The media itself is making news these days. While the Denver Post continues its fight with its hedge fund owner, TV news is battling ever-shrinking viewership, as we explained in a recent post.
Commenters told us what they enjoy about TV news or why they've decided to tune it out.
I have to say, I watched every night when Kirk Montgomery was on. I watched when Adele Arakawa was on. Since channel 9 changed all of the folks and became less personality-driven, which to me was always a plus, the only one left is Kim Christensen. Very sad. It is fair to say, most people who grew up or are old find the reliability and loyalty disappearing. When was the last time people turned on the news while making dinner for your family? Now the instant news and lack of new stories are part of the low ratings. Stability in your TV station news has gone away. Sad.
Watch the first ten minutes, because it’s actually local news. Then, after that, it’s all just brainwashing programming that’s on every other new stations in the country.
Meh, the news was okay.
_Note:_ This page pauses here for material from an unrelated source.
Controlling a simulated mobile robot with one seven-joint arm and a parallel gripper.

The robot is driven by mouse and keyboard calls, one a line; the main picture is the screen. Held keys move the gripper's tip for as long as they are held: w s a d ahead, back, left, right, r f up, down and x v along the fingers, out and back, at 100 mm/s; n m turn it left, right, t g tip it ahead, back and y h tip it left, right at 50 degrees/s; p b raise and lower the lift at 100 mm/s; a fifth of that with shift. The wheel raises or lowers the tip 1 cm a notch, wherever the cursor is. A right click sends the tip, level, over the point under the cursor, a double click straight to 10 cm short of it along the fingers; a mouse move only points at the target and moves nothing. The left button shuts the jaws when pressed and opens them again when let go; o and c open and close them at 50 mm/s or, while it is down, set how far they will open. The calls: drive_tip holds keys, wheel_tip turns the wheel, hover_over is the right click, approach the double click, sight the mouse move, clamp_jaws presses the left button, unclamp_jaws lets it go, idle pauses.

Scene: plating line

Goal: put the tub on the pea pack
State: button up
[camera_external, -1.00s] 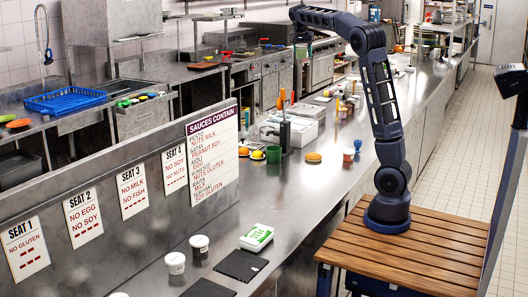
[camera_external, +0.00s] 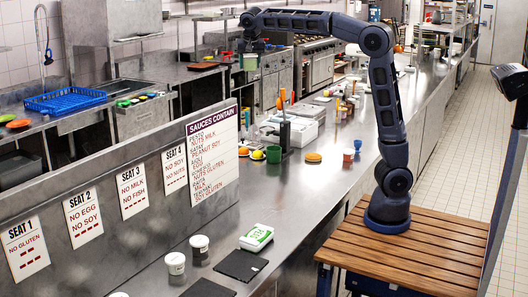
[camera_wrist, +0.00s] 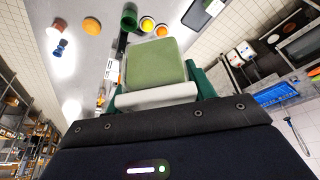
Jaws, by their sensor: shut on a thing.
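The tub (camera_wrist: 155,62) is pale green with a white part nearest me and fills the middle of the wrist view. My gripper (camera_wrist: 158,84) is shut on it, with a teal finger at each side. In the external view my gripper (camera_external: 250,47) holds the tub (camera_external: 250,62) high above the counter, toward the back left. The green and white pack (camera_external: 256,238), seemingly the pea pack, lies on the front counter, well apart from the tub. Its print is too small to read surely.
A green cup (camera_external: 273,154) and white containers (camera_external: 299,130) stand farther back. A sign panel (camera_external: 212,150) runs along the counter's left side.

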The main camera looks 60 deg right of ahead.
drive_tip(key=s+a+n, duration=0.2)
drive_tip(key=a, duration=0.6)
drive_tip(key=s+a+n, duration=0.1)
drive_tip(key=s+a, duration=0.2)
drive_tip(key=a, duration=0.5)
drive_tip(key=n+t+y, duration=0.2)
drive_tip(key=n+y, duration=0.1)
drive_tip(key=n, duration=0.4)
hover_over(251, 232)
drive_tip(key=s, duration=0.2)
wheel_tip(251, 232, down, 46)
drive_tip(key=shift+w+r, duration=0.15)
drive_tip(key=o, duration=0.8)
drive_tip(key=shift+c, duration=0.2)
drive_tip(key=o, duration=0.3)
I just cut the cord last year so I dropped out of the viewership pool.
If the “news” actually contained a modicum of something resembling news, I’d try to watch.
And JP concludes:
It’s not news. all they do is talk about themselves and their self-interests.
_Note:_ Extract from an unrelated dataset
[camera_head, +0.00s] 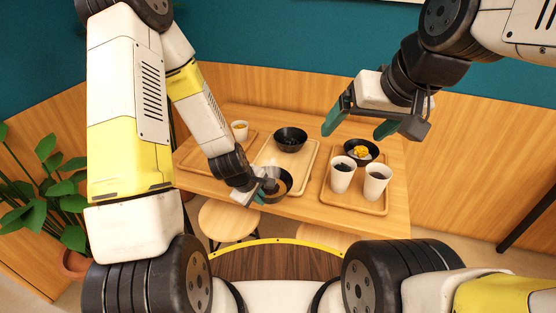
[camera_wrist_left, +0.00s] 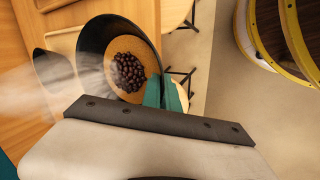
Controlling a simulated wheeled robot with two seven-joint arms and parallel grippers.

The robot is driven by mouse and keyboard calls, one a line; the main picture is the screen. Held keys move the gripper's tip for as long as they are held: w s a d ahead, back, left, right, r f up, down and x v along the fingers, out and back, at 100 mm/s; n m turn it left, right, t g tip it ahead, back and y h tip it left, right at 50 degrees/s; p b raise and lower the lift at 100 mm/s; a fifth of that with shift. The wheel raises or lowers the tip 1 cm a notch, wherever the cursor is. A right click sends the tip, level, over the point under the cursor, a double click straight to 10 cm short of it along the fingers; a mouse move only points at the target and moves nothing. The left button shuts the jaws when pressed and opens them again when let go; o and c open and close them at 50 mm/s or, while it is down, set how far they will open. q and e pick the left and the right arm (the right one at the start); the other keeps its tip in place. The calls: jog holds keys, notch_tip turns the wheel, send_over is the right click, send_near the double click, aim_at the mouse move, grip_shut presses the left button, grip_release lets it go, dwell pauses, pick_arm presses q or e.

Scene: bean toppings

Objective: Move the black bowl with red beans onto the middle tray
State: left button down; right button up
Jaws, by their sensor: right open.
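The black bowl with red beans (camera_head: 281,178) is at the front edge of the middle tray (camera_head: 302,163) in the head view. In the left wrist view the bowl (camera_wrist_left: 92,45) shows dark red beans (camera_wrist_left: 129,72) on its light bottom. My left gripper (camera_head: 262,187) is shut on the bowl's near rim, with its green fingers (camera_wrist_left: 164,92) at the wall. I cannot tell whether the bowl touches the tray. Another black bowl (camera_head: 290,137) stands at the back of the middle tray. My right gripper (camera_head: 358,127) is open and empty, above the table's right side.
The right tray (camera_head: 377,207) holds two white cups (camera_head: 342,176) and a black bowl with yellow food (camera_head: 361,150). The left tray (camera_head: 190,162) holds a white cup (camera_head: 240,129). Stools (camera_head: 228,219) stand before the table. The middle tray's centre looks clear.

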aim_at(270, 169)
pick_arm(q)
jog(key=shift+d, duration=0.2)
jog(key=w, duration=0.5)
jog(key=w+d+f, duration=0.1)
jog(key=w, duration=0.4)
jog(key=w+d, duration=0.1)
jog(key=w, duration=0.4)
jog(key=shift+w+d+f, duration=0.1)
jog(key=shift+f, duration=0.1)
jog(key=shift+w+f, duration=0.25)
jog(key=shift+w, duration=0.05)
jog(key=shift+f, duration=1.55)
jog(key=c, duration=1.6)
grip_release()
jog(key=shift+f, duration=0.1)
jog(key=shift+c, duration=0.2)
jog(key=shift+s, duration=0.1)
Keep reading for more stories about the media.
According to Nielsen, the most prominent company tracking television viewership, Denver is the seventeenth largest market in the country, with 1,589,560 so-called TV homes counted during the 2017-2018 season. The main metrics used by Nielsen to estimate audiences are ratings and shares. Each rating point translates to approximately 15,896 viewers, or 1 percent of the total, while each share represents the percentage of televisions being used at that time.
In 1999, as originally reported by broadcastingcable.com, 9News's 10 p.m. newscast had the largest audience slice of any Top 40 market in the U.S., recording a staggering 32 share. Its share in May 2018? Nielsen data provided by 9News calculates an 8.03 share — about 25 percent of the 1999 figure — and a rating of 1.98, or just over 31,000 viewers in the 25-54 age range most prized by advertisers.
The digits are even smaller for the other three stations offering up 10 p.m. newscasts on weekdays in Denver. CBS4 came in second during May sweeps, with a 1.10 rating, or what the station itself calculates as 18,000 viewers in the 25-54 demo. Denver 7 comes in next, with a 1.07 rating, and Fox31 finished with a 0.85 rating.